In your copy, include every line of the listing below exactly but none of the pictures.

** Start **

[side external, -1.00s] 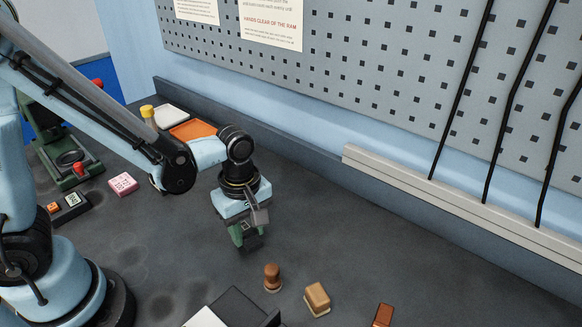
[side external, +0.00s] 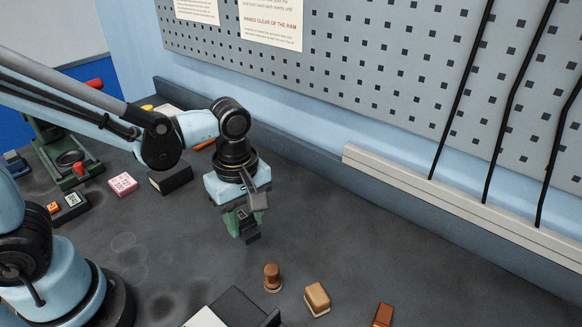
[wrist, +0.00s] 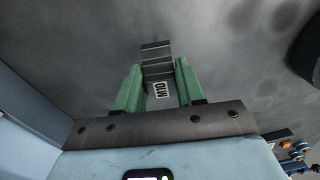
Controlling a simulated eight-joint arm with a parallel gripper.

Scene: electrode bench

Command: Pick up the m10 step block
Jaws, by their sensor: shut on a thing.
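The m10 step block (wrist: 157,58) is a dark stepped piece with a white "M10" label in the wrist view. It sits between the two green fingers of my gripper (wrist: 158,85), which is shut on it. In the side external view my gripper (side external: 243,222) points down near the middle of the bench, and the dark block (side external: 250,235) shows below the fingers. The block looks raised off the bench, though the exact gap is hard to tell.
A brown knobbed piece (side external: 272,278), a tan block (side external: 317,298) and a reddish-brown block (side external: 382,315) lie in front. A pink block (side external: 123,184), a black block (side external: 171,179) and a green press (side external: 66,158) stand left. The bench right of my gripper is clear.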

** End **

### [Result of this exercise]
[side external, -1.00s] 
[side external, +0.00s] 
[wrist, +0.00s] 
Controlling a simulated eight-joint arm with a parallel gripper.

Scene: electrode bench

Command: Pick up the m10 step block
Jaws, by their sensor: shut on a thing.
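The m10 step block (wrist: 157,58) is a dark stepped piece with a white "M10" label in the wrist view. It sits between the two green fingers of my gripper (wrist: 158,85), which is shut on it. In the side external view my gripper (side external: 243,222) points down near the middle of the bench, and the dark block (side external: 250,235) shows below the fingers. The block looks raised off the bench, though the exact gap is hard to tell.
A brown knobbed piece (side external: 272,278), a tan block (side external: 317,298) and a reddish-brown block (side external: 382,315) lie in front. A pink block (side external: 123,184), a black block (side external: 171,179) and a green press (side external: 66,158) stand left. The bench right of my gripper is clear.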

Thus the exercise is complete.